To The Daily Sun,
For it's September meeting this Tuesday, Grafton Concerned Citizens will have guest speaker Thomas Linzey, attorney and co-founder of the Community Environmental Legal Defense Fund. We contacted the defense fund last fall when Iberdrola announced its plan to construct a 37-turbine industrial wind project between Cardigan Mountain and Newfound Lake. At that time, no industrial wind developer had been denied a siting certificate, and the defense fund offered to help townsfolk draft a "community-rights-based ordinance." Because the current regulatory process denies communities any say in major energy projects, we felt this alternative way to have an influence would be more helpful.

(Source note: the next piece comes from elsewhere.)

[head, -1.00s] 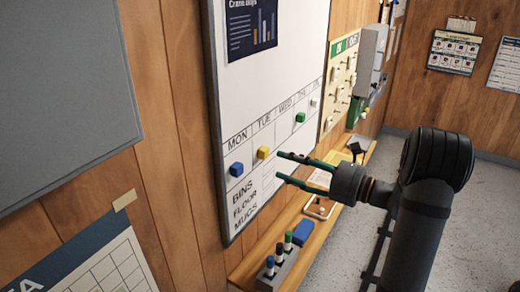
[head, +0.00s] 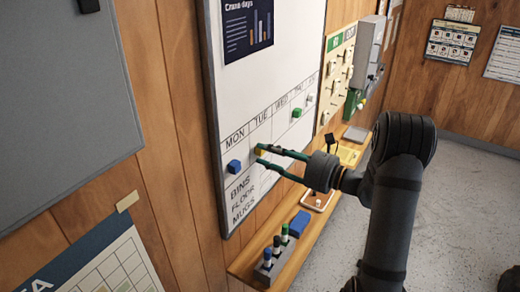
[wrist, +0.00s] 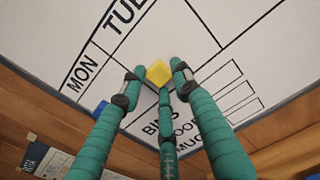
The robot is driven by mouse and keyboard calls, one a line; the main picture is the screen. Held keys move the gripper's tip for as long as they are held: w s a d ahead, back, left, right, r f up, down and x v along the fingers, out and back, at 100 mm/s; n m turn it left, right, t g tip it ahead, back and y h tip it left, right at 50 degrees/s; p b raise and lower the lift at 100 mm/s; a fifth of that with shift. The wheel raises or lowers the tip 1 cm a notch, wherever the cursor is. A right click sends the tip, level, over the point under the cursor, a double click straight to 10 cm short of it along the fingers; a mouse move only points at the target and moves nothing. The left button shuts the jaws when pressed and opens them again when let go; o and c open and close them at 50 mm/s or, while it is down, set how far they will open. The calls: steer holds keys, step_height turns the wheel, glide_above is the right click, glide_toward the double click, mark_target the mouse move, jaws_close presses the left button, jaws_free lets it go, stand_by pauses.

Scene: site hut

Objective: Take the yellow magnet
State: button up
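The yellow magnet (head: 259,151) is on the whiteboard (head: 280,70) in the TUE column of the grid. In the wrist view the yellow magnet (wrist: 158,73) lies between the tips of my gripper (wrist: 158,78). The teal fingers are spread, with one to the left of the magnet, one to the right and one below. Small gaps show beside it, so the gripper looks open. In the head view my gripper (head: 259,155) is at the board, its fingertips partly covering the magnet. I cannot tell whether they touch it.
A blue magnet (head: 234,166) is to the left under MON, and a green magnet (head: 297,113) is further right. Below the board a wooden ledge (head: 290,262) holds a marker rack (head: 270,266) and a blue block (head: 300,224).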

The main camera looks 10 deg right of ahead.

The ordinance, known as Grafton's Right to a Sustainable Energy Future and Community Self-Government Ordinance, passed in March. Two of our three selectmen refuse to enforce it, claiming the town lawyer believes it will invite litigation. When reviewing the ordinance before the vote, the lawyer said it couldn't be enforced because towns can't "strip corporations of their constitutional protections."
But that is precisely what the ordinance is about: The Constitution protects people's rights, not corporations'.

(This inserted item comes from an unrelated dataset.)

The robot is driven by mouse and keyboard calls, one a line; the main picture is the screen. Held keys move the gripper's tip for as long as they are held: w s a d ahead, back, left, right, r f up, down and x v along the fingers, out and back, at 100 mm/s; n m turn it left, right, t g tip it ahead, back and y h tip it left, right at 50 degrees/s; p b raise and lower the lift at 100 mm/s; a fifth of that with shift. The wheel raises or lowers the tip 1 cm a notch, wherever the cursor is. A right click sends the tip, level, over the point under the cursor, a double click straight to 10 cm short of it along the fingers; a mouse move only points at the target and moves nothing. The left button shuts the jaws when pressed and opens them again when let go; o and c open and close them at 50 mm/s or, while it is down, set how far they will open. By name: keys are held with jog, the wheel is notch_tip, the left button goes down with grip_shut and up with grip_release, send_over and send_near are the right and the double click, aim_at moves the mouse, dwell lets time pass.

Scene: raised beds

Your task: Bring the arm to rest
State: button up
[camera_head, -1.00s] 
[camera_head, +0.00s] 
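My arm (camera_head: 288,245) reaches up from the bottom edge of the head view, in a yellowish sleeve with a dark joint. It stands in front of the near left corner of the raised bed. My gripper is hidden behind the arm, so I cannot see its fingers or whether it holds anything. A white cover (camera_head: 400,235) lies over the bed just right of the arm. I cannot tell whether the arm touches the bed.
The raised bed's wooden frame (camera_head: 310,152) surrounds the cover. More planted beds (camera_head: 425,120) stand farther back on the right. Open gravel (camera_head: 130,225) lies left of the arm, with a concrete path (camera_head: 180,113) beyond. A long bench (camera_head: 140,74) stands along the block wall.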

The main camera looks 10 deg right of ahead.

The U.S. Constitution starts "We the people" not "We the corporations." The Declaration of Independence refers to people 10 times, but never to corporations.

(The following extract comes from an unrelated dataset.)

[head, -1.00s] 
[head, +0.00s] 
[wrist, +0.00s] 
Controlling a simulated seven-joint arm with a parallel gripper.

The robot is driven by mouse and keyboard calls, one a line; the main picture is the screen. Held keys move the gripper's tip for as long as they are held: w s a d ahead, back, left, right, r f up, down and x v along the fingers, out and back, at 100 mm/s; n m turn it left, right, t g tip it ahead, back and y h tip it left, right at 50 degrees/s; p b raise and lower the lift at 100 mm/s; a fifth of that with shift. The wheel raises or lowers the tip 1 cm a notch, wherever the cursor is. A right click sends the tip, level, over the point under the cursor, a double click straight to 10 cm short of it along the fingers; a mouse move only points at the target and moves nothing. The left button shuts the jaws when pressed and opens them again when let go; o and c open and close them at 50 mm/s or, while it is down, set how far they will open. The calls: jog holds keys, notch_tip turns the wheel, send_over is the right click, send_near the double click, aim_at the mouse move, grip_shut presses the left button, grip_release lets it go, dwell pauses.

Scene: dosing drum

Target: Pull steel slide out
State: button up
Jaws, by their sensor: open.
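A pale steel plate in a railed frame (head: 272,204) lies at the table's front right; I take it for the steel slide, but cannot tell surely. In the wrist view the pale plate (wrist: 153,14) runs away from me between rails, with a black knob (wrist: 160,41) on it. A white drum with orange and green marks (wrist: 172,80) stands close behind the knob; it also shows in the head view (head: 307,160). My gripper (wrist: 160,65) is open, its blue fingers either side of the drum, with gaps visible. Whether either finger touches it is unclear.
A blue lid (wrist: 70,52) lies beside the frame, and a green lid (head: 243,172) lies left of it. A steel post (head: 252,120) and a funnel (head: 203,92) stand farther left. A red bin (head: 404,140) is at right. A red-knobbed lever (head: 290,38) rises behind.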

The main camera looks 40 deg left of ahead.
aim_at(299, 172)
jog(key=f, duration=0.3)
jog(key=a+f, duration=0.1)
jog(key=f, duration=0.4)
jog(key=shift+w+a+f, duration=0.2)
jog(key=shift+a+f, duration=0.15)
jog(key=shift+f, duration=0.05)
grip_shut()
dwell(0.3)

The New Hampshire Constitution states: "(A)ll government of right originates from the people, is founded in consent, and instituted for the general good. (Article 1); "Government ... should be open, accessible, accountable and responsive. (Article 8); and "(W)henever the ends of government are perverted, and public liberty manifestly endangered, and all other means of redress are ineffectual, the people may, and of right ought to reform the old, or establish a new government" (Article 10).
Therefore many would say not only is what the Grafton ordinance calls for legal and enforceable, it is necessary.